___ Data rows ___

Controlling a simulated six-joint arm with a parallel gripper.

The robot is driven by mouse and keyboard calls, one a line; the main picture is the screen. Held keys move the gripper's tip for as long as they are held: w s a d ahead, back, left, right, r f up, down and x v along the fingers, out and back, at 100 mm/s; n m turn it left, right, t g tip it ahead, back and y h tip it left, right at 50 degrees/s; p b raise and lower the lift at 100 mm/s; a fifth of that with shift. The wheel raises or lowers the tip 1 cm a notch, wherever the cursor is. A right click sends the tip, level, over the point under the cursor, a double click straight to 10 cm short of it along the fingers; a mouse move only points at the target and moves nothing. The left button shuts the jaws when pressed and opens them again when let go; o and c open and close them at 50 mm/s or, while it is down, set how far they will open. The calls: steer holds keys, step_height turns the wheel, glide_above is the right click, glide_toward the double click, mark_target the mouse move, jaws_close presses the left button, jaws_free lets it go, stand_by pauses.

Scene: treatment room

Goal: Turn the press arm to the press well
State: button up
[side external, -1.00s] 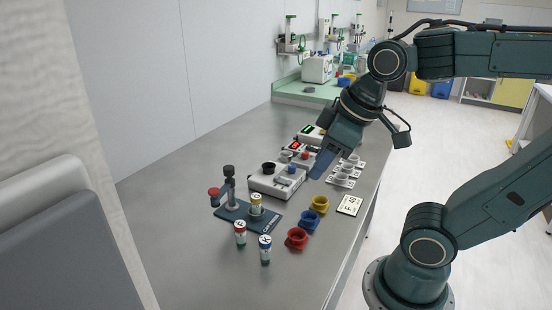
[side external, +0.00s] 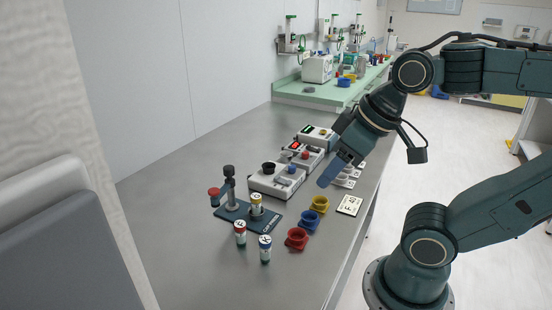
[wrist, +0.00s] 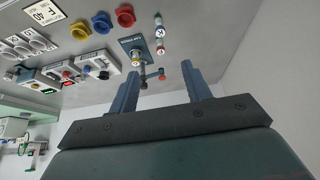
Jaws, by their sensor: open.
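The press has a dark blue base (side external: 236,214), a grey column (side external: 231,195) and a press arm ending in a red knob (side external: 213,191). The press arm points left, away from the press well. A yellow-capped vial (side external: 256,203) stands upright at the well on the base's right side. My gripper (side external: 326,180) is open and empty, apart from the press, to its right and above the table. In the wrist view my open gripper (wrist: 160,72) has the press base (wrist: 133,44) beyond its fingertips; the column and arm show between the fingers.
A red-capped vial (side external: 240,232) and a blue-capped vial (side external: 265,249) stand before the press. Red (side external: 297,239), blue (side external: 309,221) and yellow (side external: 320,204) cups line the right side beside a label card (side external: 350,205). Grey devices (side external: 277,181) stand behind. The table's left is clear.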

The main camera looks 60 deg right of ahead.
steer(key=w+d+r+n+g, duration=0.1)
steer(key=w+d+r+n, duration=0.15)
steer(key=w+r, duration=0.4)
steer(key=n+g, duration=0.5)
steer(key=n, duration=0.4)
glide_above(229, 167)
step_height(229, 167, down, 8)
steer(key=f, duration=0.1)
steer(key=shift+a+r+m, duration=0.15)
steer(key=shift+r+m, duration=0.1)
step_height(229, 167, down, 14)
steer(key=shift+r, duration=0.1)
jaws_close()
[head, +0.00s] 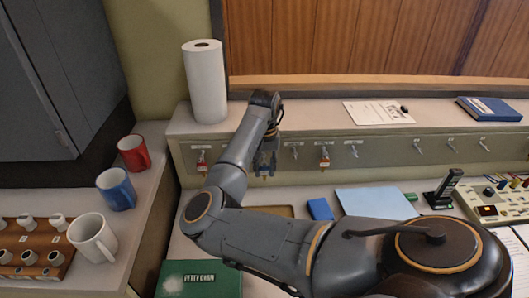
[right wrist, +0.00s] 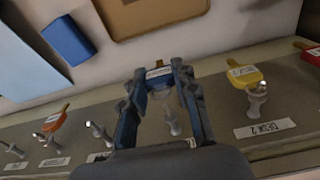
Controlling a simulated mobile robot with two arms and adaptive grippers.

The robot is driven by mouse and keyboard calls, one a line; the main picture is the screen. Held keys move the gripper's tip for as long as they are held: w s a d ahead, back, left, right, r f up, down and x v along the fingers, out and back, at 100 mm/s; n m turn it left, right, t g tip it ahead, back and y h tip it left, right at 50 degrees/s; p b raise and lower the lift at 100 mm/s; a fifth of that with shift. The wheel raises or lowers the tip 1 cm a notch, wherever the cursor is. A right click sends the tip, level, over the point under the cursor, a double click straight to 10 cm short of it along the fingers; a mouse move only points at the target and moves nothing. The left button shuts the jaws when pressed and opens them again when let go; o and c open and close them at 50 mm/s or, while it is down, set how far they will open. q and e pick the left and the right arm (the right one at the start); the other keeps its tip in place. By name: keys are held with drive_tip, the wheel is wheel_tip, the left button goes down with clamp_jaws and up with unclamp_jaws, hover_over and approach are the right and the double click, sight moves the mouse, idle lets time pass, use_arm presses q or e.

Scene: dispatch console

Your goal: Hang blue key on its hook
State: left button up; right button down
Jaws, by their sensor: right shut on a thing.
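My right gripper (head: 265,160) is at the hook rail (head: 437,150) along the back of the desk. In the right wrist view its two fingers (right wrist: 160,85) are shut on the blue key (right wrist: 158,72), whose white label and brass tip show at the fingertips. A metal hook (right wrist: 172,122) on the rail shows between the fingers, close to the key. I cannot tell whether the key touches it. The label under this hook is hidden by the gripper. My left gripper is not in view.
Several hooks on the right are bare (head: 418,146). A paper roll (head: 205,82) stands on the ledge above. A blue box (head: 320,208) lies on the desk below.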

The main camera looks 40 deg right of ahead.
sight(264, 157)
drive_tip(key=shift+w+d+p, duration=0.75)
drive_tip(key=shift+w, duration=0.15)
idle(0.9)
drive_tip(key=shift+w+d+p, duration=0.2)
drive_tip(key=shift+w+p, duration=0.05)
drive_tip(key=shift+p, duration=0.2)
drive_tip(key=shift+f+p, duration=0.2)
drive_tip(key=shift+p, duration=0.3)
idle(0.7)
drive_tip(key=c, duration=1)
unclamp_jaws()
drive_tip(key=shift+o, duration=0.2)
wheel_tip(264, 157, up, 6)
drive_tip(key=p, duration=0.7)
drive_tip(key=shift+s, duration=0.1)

___

▸ **Exercise task**: Omit the pictures and reproduce the listing exactly.

▸ **Finished answer**:
Controlling a simulated six-joint arm with a parallel gripper.

The robot is driven by mouse and keyboard calls, one a line; the main picture is the screen. Held keys move the gripper's tip for as long as they are held: w s a d ahead, back, left, right, r f up, down and x v along the fingers, out and back, at 100 mm/s; n m turn it left, right, t g tip it ahead, back and y h tip it left, right at 50 degrees/s; p b raise and lower the lift at 100 mm/s; a fifth of that with shift. The wheel raises or lowers the tip 1 cm a notch, wherever the cursor is. A right click sends the tip, level, over the point under the cursor, a double click straight to 10 cm short of it along the fingers; a mouse move only points at the target and moves nothing. The left button shuts the jaws when pressed and opens them again when let go; o and c open and close them at 50 mm/s or, while it is down, set how far they will open. The calls: steer holds keys, step_height turns the wheel, glide_above is the right click, glide_toward the double click, mark_target the mouse move, jaws_close presses the left button, jaws_free lets it go, stand_by pauses.

Scene: treatment room

Goal: Turn the press arm to the press well
State: button up
[side external, -1.00s] 
[side external, +0.00s] 
[wrist, +0.00s] 
Jaws, by their sensor: open.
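The press has a dark blue base (side external: 236,214), a grey column (side external: 231,195) and a press arm ending in a red knob (side external: 213,191). The press arm points left, away from the press well. A yellow-capped vial (side external: 256,203) stands upright at the well on the base's right side. My gripper (side external: 326,180) is open and empty, apart from the press, to its right and above the table. In the wrist view my open gripper (wrist: 160,72) has the press base (wrist: 133,44) beyond its fingertips; the column and arm show between the fingers.
A red-capped vial (side external: 240,232) and a blue-capped vial (side external: 265,249) stand before the press. Red (side external: 297,239), blue (side external: 309,221) and yellow (side external: 320,204) cups line the right side beside a label card (side external: 350,205). Grey devices (side external: 277,181) stand behind. The table's left is clear.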

The main camera looks 60 deg right of ahead.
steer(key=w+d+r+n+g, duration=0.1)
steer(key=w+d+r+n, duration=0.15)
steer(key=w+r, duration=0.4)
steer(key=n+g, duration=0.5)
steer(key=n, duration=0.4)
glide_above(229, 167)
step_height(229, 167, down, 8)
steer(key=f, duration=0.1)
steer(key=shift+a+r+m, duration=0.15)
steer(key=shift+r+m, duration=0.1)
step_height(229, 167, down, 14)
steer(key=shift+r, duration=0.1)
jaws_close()
[head, +0.00s] 
[right wrist, +0.00s] 
Controlling a simulated mobile robot with two arms and adaptive grippers.

The robot is driven by mouse and keyboard calls, one a line; the main picture is the screen. Held keys move the gripper's tip for as long as they are held: w s a d ahead, back, left, right, r f up, down and x v along the fingers, out and back, at 100 mm/s; n m turn it left, right, t g tip it ahead, back and y h tip it left, right at 50 degrees/s; p b raise and lower the lift at 100 mm/s; a fifth of that with shift. The wheel raises or lowers the tip 1 cm a notch, wherever the cursor is. A right click sends the tip, level, over the point under the cursor, a double click straight to 10 cm short of it along the fingers; a mouse move only points at the target and moves nothing. The left button shuts the jaws when pressed and opens them again when let go; o and c open and close them at 50 mm/s or, while it is down, set how far they will open. q and e pick the left and the right arm (the right one at the start); the other keeps its tip in place. By name: keys are held with drive_tip, the wheel is wheel_tip, the left button goes down with clamp_jaws and up with unclamp_jaws, hover_over and approach are the right and the double click, sight moves the mouse, idle lets time pass, use_arm presses q or e.

Scene: dispatch console

Your goal: Hang blue key on its hook
State: left button up; right button down
Jaws, by their sensor: right shut on a thing.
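My right gripper (head: 265,160) is at the hook rail (head: 437,150) along the back of the desk. In the right wrist view its two fingers (right wrist: 160,85) are shut on the blue key (right wrist: 158,72), whose white label and brass tip show at the fingertips. A metal hook (right wrist: 172,122) on the rail shows between the fingers, close to the key. I cannot tell whether the key touches it. The label under this hook is hidden by the gripper. My left gripper is not in view.
Several hooks on the right are bare (head: 418,146). A paper roll (head: 205,82) stands on the ledge above. A blue box (head: 320,208) lies on the desk below.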

The main camera looks 40 deg right of ahead.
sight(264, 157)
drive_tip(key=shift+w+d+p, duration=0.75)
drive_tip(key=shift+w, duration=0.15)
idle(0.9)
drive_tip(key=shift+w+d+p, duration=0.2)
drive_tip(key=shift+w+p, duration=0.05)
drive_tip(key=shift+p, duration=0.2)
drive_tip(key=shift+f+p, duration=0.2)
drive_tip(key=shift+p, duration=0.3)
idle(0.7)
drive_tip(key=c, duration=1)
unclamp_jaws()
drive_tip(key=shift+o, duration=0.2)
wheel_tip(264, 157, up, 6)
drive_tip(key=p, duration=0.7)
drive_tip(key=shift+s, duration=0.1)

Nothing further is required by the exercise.